*Provided entries:*
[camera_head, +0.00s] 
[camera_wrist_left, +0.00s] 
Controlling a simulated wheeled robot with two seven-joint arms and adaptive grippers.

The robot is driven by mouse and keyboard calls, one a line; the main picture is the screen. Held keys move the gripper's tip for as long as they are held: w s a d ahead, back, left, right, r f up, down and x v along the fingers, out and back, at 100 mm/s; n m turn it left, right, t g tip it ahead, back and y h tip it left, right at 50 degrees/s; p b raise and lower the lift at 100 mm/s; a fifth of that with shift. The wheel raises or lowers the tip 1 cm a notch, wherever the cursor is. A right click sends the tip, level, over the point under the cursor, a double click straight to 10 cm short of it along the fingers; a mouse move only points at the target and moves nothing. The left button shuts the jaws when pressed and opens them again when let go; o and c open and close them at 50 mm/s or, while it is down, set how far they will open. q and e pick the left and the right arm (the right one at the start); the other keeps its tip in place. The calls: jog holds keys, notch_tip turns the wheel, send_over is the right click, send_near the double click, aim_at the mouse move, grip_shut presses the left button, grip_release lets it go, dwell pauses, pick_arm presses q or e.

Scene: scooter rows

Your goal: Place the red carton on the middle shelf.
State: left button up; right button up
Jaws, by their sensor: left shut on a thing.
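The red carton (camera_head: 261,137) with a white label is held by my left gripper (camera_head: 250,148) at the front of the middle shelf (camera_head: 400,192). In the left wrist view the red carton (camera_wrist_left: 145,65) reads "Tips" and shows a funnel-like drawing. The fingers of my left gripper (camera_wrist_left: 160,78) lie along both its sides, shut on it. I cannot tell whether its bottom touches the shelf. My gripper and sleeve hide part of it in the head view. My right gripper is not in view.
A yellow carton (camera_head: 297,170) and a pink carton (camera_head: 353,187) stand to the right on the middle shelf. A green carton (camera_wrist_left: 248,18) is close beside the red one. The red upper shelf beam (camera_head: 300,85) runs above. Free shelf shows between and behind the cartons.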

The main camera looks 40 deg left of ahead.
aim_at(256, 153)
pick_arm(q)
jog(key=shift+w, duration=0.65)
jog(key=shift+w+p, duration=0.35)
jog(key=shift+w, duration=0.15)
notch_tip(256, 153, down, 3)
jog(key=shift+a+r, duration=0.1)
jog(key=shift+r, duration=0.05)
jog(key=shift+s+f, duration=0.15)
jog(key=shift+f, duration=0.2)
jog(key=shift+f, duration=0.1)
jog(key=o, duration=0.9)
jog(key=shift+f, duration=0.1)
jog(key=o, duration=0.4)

--

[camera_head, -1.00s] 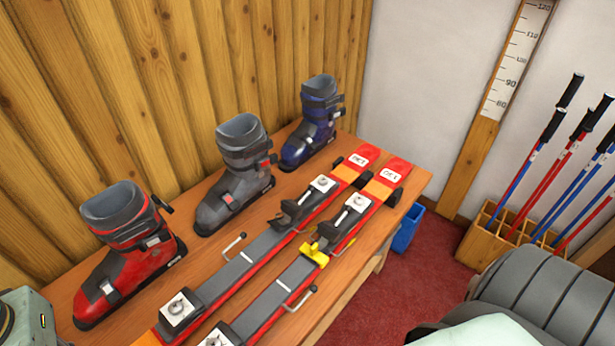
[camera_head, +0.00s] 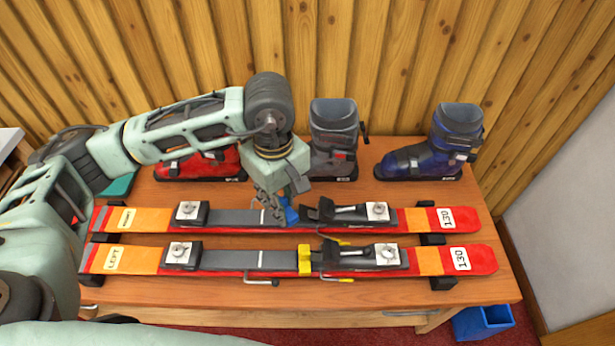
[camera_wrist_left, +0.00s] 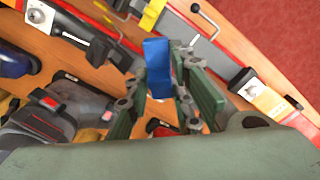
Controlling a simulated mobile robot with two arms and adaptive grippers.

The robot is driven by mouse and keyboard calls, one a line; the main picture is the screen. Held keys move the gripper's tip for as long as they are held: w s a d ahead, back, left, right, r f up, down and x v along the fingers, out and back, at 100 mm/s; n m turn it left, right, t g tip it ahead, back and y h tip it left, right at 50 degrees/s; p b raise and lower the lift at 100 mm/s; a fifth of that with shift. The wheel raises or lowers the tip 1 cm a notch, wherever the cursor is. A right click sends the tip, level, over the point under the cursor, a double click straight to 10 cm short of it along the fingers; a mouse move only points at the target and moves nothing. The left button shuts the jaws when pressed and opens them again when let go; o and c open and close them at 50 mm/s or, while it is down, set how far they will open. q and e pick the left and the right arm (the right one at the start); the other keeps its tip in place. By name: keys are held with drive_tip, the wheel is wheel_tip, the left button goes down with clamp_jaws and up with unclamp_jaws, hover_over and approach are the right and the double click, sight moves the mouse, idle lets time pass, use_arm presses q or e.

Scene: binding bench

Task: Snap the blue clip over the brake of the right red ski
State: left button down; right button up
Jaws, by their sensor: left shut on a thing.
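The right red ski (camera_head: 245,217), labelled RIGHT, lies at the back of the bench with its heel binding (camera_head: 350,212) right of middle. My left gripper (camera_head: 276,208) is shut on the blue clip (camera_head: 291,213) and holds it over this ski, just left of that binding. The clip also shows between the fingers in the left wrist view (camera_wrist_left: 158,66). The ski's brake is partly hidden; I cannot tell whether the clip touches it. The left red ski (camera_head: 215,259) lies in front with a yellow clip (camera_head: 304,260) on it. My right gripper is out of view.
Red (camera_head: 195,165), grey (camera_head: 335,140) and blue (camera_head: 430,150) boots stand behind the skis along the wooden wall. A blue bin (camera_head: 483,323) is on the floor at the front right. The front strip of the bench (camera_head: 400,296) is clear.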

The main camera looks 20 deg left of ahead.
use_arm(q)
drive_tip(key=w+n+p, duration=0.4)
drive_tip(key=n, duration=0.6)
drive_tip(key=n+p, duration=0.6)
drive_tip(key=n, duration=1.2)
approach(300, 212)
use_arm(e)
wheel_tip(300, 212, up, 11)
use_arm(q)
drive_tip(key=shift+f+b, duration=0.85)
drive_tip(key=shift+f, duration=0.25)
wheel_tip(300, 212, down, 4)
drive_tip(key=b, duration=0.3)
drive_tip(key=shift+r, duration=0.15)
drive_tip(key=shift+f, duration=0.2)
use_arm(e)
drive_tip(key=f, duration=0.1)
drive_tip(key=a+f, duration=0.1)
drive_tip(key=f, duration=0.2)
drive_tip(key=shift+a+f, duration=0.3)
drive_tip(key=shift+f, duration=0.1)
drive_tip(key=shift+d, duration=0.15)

*Exercise task:*
Provide only the count of lines in the material above that hold the word "Controlling".

*Full answer:*
2